**Problem to work on**: Set the following entries down again exactly, line by line.

**Records**:
[start]

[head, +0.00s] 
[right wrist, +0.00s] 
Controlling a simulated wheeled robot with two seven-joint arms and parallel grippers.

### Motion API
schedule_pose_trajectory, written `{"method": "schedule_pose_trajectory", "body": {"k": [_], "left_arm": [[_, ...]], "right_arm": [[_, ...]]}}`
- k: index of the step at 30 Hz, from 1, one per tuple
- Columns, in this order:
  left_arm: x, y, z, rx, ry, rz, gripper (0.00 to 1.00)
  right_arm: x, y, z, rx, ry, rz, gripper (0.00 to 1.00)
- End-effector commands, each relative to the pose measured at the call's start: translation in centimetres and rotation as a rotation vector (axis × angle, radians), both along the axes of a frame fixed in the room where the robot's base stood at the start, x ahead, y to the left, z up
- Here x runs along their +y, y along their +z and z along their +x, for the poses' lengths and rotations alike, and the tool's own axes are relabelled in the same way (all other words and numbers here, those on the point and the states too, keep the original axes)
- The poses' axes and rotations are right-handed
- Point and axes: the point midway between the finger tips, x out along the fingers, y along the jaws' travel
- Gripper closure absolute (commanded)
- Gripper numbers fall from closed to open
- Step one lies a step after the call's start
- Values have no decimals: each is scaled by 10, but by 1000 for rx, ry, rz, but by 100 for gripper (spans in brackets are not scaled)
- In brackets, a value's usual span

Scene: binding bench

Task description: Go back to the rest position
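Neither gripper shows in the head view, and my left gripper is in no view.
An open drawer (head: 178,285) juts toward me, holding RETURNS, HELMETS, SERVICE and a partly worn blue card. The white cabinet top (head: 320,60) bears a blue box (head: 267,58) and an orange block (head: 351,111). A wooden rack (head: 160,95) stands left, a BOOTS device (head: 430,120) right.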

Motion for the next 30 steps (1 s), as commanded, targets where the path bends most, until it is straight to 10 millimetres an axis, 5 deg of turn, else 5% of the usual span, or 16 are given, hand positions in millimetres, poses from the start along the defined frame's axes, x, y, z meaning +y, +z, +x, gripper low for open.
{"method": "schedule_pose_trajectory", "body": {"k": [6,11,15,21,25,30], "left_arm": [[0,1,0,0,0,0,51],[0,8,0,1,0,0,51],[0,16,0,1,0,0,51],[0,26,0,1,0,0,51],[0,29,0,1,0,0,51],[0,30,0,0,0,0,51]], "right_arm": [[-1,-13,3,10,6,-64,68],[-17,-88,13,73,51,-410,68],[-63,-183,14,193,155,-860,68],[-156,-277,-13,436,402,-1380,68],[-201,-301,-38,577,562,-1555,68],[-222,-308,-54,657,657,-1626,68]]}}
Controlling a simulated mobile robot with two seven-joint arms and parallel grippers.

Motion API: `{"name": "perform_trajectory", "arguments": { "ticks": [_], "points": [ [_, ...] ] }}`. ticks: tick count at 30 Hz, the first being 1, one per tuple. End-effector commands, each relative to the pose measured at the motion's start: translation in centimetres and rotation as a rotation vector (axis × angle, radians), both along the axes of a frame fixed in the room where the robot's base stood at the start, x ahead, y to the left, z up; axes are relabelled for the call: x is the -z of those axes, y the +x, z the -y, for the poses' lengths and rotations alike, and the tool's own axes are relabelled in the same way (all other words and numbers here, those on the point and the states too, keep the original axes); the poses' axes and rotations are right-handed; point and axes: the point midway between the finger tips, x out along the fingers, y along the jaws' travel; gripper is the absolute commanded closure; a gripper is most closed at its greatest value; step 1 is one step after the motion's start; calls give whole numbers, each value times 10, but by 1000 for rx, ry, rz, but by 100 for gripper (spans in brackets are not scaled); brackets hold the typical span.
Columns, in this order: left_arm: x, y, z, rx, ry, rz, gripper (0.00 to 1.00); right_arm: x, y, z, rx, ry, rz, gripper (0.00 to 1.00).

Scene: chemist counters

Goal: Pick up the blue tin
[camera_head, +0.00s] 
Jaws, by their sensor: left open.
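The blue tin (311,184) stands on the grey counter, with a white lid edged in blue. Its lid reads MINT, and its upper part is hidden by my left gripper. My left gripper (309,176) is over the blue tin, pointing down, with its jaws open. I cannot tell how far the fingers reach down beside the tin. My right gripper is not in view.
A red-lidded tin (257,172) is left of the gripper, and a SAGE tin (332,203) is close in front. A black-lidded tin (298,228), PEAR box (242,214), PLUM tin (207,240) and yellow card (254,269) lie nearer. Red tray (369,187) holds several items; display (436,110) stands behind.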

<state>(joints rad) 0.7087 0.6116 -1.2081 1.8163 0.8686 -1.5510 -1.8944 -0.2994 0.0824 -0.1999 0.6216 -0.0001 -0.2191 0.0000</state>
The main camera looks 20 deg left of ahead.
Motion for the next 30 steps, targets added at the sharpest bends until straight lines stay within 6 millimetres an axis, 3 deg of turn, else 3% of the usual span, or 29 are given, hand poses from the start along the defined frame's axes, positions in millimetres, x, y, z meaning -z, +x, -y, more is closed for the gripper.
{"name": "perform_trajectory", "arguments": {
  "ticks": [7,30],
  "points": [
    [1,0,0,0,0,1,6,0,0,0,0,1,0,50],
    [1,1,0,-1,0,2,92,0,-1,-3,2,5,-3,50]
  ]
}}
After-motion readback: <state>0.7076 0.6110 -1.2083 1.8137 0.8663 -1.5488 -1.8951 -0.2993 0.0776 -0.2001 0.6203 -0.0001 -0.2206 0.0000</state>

[end]

**Exercise result**:
[head, +0.00s] 
[right wrist, +0.00s] 
Controlling a simulated wheeled robot with two seven-joint arms and parallel grippers.

### Motion API
schedule_pose_trajectory, written `{"method": "schedule_pose_trajectory", "body": {"k": [_], "left_arm": [[_, ...]], "right_arm": [[_, ...]]}}`
- k: index of the step at 30 Hz, from 1, one per tuple
- Columns, in this order:
  left_arm: x, y, z, rx, ry, rz, gripper (0.00 to 1.00)
  right_arm: x, y, z, rx, ry, rz, gripper (0.00 to 1.00)
- End-effector commands, each relative to the pose measured at the call's start: translation in centimetres and rotation as a rotation vector (axis × angle, radians), both along the axes of a frame fixed in the room where the robot's base stood at the start, x ahead, y to the left, z up
- Here x runs along their +y, y along their +z and z along their +x, for the poses' lengths and rotations alike, and the tool's own axes are relabelled in the same way (all other words and numbers here, those on the point and the states too, keep the original axes)
- The poses' axes and rotations are right-handed
- Point and axes: the point midway between the finger tips, x out along the fingers, y along the jaws' travel
- Gripper closure absolute (commanded)
- Gripper numbers fall from closed to open
- Step one lies a step after the call's start
- Values have no decimals: each is scaled by 10, but by 1000 for rx, ry, rz, but by 100 for gripper (spans in brackets are not scaled)
- In brackets, a value's usual span

Scene: binding bench

Task description: Go back to the rest position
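Neither gripper shows in the head view, and my left gripper is in no view.
An open drawer (head: 178,285) juts toward me, holding RETURNS, HELMETS, SERVICE and a partly worn blue card. The white cabinet top (head: 320,60) bears a blue box (head: 267,58) and an orange block (head: 351,111). A wooden rack (head: 160,95) stands left, a BOOTS device (head: 430,120) right.

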Motion for the next 30 steps (1 s), as commanded, targets where the path bends most, until it is straight to 10 millimetres an axis, 5 deg of turn, else 5% of the usual span, or 16 are given, hand positions in millimetres, poses from the start along the defined frame's axes, x, y, z meaning +y, +z, +x, gripper low for open.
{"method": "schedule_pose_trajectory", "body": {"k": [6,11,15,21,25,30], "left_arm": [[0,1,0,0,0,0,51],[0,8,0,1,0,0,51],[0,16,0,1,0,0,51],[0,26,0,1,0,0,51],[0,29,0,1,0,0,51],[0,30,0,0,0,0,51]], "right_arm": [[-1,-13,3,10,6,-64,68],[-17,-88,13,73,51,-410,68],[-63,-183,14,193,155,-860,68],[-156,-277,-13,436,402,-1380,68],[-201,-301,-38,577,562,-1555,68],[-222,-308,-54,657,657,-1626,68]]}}
Controlling a simulated mobile robot with two seven-joint arms and parallel grippers.

Motion API: `{"name": "perform_trajectory", "arguments": { "ticks": [_], "points": [ [_, ...] ] }}`. ticks: tick count at 30 Hz, the first being 1, one per tuple. End-effector commands, each relative to the pose measured at the motion's start: translation in centimetres and rotation as a rotation vector (axis × angle, radians), both along the axes of a frame fixed in the room where the robot's base stood at the start, x ahead, y to the left, z up; axes are relabelled for the call: x is the -z of those axes, y the +x, z the -y, for the poses' lengths and rotations alike, and the tool's own axes are relabelled in the same way (all other words and numbers here, those on the point and the states too, keep the original axes); the poses' axes and rotations are right-handed; point and axes: the point midway between the finger tips, x out along the fingers, y along the jaws' travel; gripper is the absolute commanded closure; a gripper is most closed at its greatest value; step 1 is one step after the motion's start; calls give whole numbers, each value times 10, but by 1000 for rx, ry, rz, but by 100 for gripper (spans in brackets are not scaled); brackets hold the typical span.
Columns, in this order: left_arm: x, y, z, rx, ry, rz, gripper (0.00 to 1.00); right_arm: x, y, z, rx, ry, rz, gripper (0.00 to 1.00).

Scene: chemist counters

Goal: Pick up the blue tin
[camera_head, +0.00s] 
Jaws, by their sensor: left open.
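The blue tin (311,184) stands on the grey counter, with a white lid edged in blue. Its lid reads MINT, and its upper part is hidden by my left gripper. My left gripper (309,176) is over the blue tin, pointing down, with its jaws open. I cannot tell how far the fingers reach down beside the tin. My right gripper is not in view.
A red-lidded tin (257,172) is left of the gripper, and a SAGE tin (332,203) is close in front. A black-lidded tin (298,228), PEAR box (242,214), PLUM tin (207,240) and yellow card (254,269) lie nearer. Red tray (369,187) holds several items; display (436,110) stands behind.

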<state>(joints rad) 0.7087 0.6116 -1.2081 1.8163 0.8686 -1.5510 -1.8944 -0.2994 0.0824 -0.1999 0.6216 -0.0001 -0.2191 0.0000</state>
The main camera looks 20 deg left of ahead.
Motion for the next 30 steps, targets added at the sharpest bends until straight lines stay within 6 millimetres an axis, 3 deg of turn, else 3% of the usual span, or 29 are given, hand poses from the start along the defined frame's axes, positions in millimetres, x, y, z meaning -z, +x, -y, more is closed for the gripper.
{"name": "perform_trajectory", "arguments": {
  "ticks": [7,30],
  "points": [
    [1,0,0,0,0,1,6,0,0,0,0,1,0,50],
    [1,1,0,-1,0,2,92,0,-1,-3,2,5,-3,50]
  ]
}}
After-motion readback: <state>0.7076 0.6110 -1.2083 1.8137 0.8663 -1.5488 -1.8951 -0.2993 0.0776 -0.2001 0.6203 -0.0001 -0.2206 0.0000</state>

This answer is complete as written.